Norris 1 plane

Although this article is titled the best way to restore, it actually includes things you should never do if you want to restore vintage tools. The reason for this is that there are numerous ways to restore tools and they are all ok, but there are some methods which you should definitely avoid, because you can permanently impact the tools authenticity and value.

Rust removal

Never use vinegar or acids to remove rust. There are commercial-grade rust removers available if you can’t be bothered to scrape, sand or use wire wool as we do. Follow the directions carefully and the results won’t be awful. Vinegars and acids change the surface composition of the metal, increase the depth of existing pitting and micro crevices giving the metal a grey appearance. The process will have degraded the surface and will no longer be anything like it would have originally been. Commercial-grade rust removers still seem to do this, but to a lesser extent.

Rust removal from vintage tools
Rust removal from vintage tools

Scraping, sanding and the use of wire wool actually abrades and flattens the surface, so micro crevices are removed and pitting is left well alone.
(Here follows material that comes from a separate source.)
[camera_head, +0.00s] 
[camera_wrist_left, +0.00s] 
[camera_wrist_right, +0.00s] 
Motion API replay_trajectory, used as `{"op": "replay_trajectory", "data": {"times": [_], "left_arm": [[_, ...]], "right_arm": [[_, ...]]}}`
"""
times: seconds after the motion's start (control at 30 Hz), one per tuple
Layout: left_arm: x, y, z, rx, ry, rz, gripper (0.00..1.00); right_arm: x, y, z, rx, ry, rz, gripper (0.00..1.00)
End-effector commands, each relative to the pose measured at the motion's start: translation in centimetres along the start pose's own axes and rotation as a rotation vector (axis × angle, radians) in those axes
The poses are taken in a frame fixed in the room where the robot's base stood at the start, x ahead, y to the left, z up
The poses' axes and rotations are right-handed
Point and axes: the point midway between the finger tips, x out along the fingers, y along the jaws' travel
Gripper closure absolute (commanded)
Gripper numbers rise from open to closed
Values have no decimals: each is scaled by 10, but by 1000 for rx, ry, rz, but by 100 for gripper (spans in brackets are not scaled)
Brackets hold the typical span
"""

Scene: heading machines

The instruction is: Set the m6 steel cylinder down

Wire-brushes are a mixed bag. On rough cast iron they are great, but on high quality surfaces they are often too aggressive. Never be tempted to use a powered wire wheel unless you accept that the tool is unlikely to retain any original finish and patina.

There are some less aggressive alternatives to wire brushes that are popular such as Scotch Brite pads. These may be suitable for power rust removal, but as we have not yet tried them we can’t recommend them. In theory they should be good.

As a rule, machine finishes are too aggressive and are to be avoided unless you are a highly competent machinist and have a strong knowledge of vintage tools and their care.

Polishing

Wire wool for rust removal on vintage tools
Wire wool for rust removal on vintage tools

Generally, fine grade sandpaper and wire wool are great for polishing. We often move to polishing compounds and strop or metal polish and a cloth if we want to go that extra mile.

Power-polishing again is a mixed bag. Some like to restore their tools beyond clean and functional and power-polishing can help achieve this. In general, we don’t like to take tools this far so avoid power-polishing. However, for some tools a highly polished surface can provide a practical advantage (e.g. chisel backs). In the case of chisel backs a highly polished, flat surface allows for the edge to be sharper. Be aware that like grinding, power-polishing can generate significant heat. For this reason, you need to take regular breaks and keep a check the tool isn’t getting too hot.

Wood finishing removal

If finishes have to be removed, we always test with methylated spirits (denatured alcohol). Methylated spirit is great for removing dirt and shellac finishes. If we want to try removing something from a shellac finish without wrecking it, we try shellite (lighter fluid or naptha). If we believe the finish to be laquer then lacquer thinners is great to use to remove it, but methylated spirits should allow cleaning without damaging the surface. When all else fails, acetone removes almost everything. Lacquer thinners has acetone in it.

Scraping is a good method of removing a vintage finish and if you are careful and practice you can often leave the underlying wooden surface largely intact.

Titan Firmer Chisel Set
Titan Firmer Chisel Set

Wood refinishing

Vintage tools over 100 years old generally would have only had oil or shellac finishes. In the 1920s they started using lacquer commercially so tools from this period on may have lacquer finishes.

Do not use boiled linseed oil for any woodworking restoration unless you are trying to significantly darken the wood.

If you want an oil-based finish, raw linseed oil or tung oil is great. Other kitchen oils such as walnut oil can also be used. Commercially available blends containing these oils typically have additives in them, to reduce the drying time. Without these additives the drying time can be significant. We tend to dilute our oils with turpentine to speed up the drying process.

We always try to use a similar finish or easily removed finish if we are patching an existing finish. Shellac is our ‘go to’ finish. It’s easy to apply, looks great and as is easily removed if required. It just wipes off with methylated spirits (denatured alcohol). It also will go over the top of almost anything.

Try to avoid new finishes like polyurethane, unless you have a particular need for it. Although the finish is tough, it rarely looks good, it definitely is not authentic, and it is a nightmare for the next owner to remove or repair.

Remember, we are just custodians of these tools. If we sympathetically look after them now, the next generation will be able to maintain and enjoy them long after we are gone.